■ To be done:
Your task is to quote the material that follows, in full and exactly.

■ Data shown:
-- Begin --

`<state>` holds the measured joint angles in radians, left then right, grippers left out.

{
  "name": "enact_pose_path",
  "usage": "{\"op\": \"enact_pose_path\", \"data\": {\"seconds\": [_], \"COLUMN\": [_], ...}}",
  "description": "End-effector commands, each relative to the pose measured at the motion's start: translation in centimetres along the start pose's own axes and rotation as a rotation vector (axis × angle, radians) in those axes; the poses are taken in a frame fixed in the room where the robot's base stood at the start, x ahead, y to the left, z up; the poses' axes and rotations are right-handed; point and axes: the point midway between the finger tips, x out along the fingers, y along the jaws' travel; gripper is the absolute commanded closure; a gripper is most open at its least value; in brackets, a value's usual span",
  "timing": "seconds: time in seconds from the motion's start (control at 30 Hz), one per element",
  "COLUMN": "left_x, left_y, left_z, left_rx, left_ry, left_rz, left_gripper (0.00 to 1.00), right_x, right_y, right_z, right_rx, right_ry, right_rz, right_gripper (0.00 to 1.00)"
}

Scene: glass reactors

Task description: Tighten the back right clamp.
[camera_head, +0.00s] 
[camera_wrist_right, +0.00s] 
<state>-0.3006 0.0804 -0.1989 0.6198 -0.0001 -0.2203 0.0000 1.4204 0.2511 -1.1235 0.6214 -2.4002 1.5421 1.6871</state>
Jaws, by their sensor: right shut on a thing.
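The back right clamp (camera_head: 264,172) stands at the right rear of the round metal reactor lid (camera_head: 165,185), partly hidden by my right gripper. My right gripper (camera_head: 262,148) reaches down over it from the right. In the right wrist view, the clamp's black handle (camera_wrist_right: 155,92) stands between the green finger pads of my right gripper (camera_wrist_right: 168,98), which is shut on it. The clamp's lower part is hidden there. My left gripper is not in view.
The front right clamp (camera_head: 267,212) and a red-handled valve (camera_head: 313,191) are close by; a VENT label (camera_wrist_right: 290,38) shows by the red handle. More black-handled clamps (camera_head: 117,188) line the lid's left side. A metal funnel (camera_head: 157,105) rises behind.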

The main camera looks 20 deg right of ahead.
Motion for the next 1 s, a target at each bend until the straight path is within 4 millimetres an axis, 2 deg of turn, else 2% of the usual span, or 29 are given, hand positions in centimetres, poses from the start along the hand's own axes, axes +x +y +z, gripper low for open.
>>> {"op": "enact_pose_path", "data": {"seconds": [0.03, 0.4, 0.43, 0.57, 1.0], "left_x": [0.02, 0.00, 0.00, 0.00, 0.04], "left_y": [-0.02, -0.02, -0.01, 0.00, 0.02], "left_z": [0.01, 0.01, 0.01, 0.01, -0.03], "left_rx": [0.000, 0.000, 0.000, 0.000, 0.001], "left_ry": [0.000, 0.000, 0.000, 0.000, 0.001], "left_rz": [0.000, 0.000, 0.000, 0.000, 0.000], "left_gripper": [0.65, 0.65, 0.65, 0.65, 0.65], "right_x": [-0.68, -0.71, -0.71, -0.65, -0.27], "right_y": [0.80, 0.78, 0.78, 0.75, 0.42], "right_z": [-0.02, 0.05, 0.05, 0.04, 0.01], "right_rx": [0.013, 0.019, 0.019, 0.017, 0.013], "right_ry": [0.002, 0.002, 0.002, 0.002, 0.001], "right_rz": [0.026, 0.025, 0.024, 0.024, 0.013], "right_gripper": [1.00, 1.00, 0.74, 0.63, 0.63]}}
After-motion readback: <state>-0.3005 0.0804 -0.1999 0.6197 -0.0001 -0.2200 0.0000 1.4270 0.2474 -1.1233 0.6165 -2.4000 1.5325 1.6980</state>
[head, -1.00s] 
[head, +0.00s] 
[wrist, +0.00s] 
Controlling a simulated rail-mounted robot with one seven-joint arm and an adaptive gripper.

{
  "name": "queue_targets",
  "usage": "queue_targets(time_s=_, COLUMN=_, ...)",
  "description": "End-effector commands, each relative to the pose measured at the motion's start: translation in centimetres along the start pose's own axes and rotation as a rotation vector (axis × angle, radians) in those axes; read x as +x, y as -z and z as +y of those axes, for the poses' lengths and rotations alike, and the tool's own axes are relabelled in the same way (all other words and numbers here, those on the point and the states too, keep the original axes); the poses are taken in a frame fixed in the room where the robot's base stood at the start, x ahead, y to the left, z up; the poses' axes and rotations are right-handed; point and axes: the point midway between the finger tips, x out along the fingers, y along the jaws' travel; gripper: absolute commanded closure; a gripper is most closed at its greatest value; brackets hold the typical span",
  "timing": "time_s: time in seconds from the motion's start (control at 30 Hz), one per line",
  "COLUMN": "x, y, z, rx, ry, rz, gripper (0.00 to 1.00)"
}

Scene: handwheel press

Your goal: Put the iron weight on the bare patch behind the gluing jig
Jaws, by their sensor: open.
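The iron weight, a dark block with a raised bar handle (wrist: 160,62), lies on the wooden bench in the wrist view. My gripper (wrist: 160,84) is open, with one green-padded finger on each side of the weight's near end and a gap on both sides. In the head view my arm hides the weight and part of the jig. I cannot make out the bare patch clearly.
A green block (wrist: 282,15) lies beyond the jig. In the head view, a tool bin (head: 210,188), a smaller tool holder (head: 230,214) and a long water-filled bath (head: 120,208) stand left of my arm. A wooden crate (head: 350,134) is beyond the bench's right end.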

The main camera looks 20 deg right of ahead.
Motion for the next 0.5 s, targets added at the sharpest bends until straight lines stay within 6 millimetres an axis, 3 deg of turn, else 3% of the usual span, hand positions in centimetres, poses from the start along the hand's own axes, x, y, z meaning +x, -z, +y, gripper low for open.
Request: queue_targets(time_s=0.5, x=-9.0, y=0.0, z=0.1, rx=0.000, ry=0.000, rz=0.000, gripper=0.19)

-- End --

■ Task output:
`<state>` holds the measured joint angles in radians, left then right, grippers left out.

{
  "name": "enact_pose_path",
  "usage": "{\"op\": \"enact_pose_path\", \"data\": {\"seconds\": [_], \"COLUMN\": [_], ...}}",
  "description": "End-effector commands, each relative to the pose measured at the motion's start: translation in centimetres along the start pose's own axes and rotation as a rotation vector (axis × angle, radians) in those axes; the poses are taken in a frame fixed in the room where the robot's base stood at the start, x ahead, y to the left, z up; the poses' axes and rotations are right-handed; point and axes: the point midway between the finger tips, x out along the fingers, y along the jaws' travel; gripper is the absolute commanded closure; a gripper is most open at its least value; in brackets, a value's usual span",
  "timing": "seconds: time in seconds from the motion's start (control at 30 Hz), one per element",
  "COLUMN": "left_x, left_y, left_z, left_rx, left_ry, left_rz, left_gripper (0.00 to 1.00), right_x, right_y, right_z, right_rx, right_ry, right_rz, right_gripper (0.00 to 1.00)"
}

Scene: glass reactors

Task description: Tighten the back right clamp.
[camera_head, +0.00s] 
[camera_wrist_right, +0.00s] 
<state>-0.3006 0.0804 -0.1989 0.6198 -0.0001 -0.2203 0.0000 1.4204 0.2511 -1.1235 0.6214 -2.4002 1.5421 1.6871</state>
Jaws, by their sensor: right shut on a thing.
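The back right clamp (camera_head: 264,172) stands at the right rear of the round metal reactor lid (camera_head: 165,185), partly hidden by my right gripper. My right gripper (camera_head: 262,148) reaches down over it from the right. In the right wrist view, the clamp's black handle (camera_wrist_right: 155,92) stands between the green finger pads of my right gripper (camera_wrist_right: 168,98), which is shut on it. The clamp's lower part is hidden there. My left gripper is not in view.
The front right clamp (camera_head: 267,212) and a red-handled valve (camera_head: 313,191) are close by; a VENT label (camera_wrist_right: 290,38) shows by the red handle. More black-handled clamps (camera_head: 117,188) line the lid's left side. A metal funnel (camera_head: 157,105) rises behind.

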The main camera looks 20 deg right of ahead.
Motion for the next 1 s, a target at each bend until the straight path is within 4 millimetres an axis, 2 deg of turn, else 2% of the usual span, or 29 are given, hand positions in centimetres, poses from the start along the hand's own axes, axes +x +y +z, gripper low for open.
>>> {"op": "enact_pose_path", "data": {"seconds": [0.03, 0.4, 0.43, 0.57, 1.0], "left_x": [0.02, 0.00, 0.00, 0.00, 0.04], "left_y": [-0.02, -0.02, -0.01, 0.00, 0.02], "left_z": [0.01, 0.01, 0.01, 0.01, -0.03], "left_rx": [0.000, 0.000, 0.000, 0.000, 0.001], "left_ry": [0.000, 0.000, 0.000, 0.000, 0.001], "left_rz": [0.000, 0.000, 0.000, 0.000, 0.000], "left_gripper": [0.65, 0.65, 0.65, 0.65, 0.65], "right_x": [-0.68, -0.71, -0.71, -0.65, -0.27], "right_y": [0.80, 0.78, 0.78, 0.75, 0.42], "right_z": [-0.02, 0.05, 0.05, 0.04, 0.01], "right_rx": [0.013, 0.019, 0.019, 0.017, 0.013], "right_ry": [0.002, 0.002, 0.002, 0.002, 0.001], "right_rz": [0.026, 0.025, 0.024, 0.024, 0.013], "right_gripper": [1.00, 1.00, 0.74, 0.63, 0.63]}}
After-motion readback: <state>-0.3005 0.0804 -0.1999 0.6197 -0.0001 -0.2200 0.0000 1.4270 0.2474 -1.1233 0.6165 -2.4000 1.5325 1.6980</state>
[head, -1.00s] 
[head, +0.00s] 
[wrist, +0.00s] 
Controlling a simulated rail-mounted robot with one seven-joint arm and an adaptive gripper.

{
  "name": "queue_targets",
  "usage": "queue_targets(time_s=_, COLUMN=_, ...)",
  "description": "End-effector commands, each relative to the pose measured at the motion's start: translation in centimetres along the start pose's own axes and rotation as a rotation vector (axis × angle, radians) in those axes; read x as +x, y as -z and z as +y of those axes, for the poses' lengths and rotations alike, and the tool's own axes are relabelled in the same way (all other words and numbers here, those on the point and the states too, keep the original axes); the poses are taken in a frame fixed in the room where the robot's base stood at the start, x ahead, y to the left, z up; the poses' axes and rotations are right-handed; point and axes: the point midway between the finger tips, x out along the fingers, y along the jaws' travel; gripper: absolute commanded closure; a gripper is most closed at its greatest value; brackets hold the typical span",
  "timing": "time_s: time in seconds from the motion's start (control at 30 Hz), one per line",
  "COLUMN": "x, y, z, rx, ry, rz, gripper (0.00 to 1.00)"
}

Scene: handwheel press

Your goal: Put the iron weight on the bare patch behind the gluing jig
Jaws, by their sensor: open.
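The iron weight, a dark block with a raised bar handle (wrist: 160,62), lies on the wooden bench in the wrist view. My gripper (wrist: 160,84) is open, with one green-padded finger on each side of the weight's near end and a gap on both sides. In the head view my arm hides the weight and part of the jig. I cannot make out the bare patch clearly.
A green block (wrist: 282,15) lies beyond the jig. In the head view, a tool bin (head: 210,188), a smaller tool holder (head: 230,214) and a long water-filled bath (head: 120,208) stand left of my arm. A wooden crate (head: 350,134) is beyond the bench's right end.

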The main camera looks 20 deg right of ahead.
Motion for the next 0.5 s, targets added at the sharpest bends until straight lines stay within 6 millimetres an axis, 3 deg of turn, else 3% of the usual span, hand positions in centimetres, poses from the start along the hand's own axes, x, y, z meaning +x, -z, +y, gripper low for open.
Request: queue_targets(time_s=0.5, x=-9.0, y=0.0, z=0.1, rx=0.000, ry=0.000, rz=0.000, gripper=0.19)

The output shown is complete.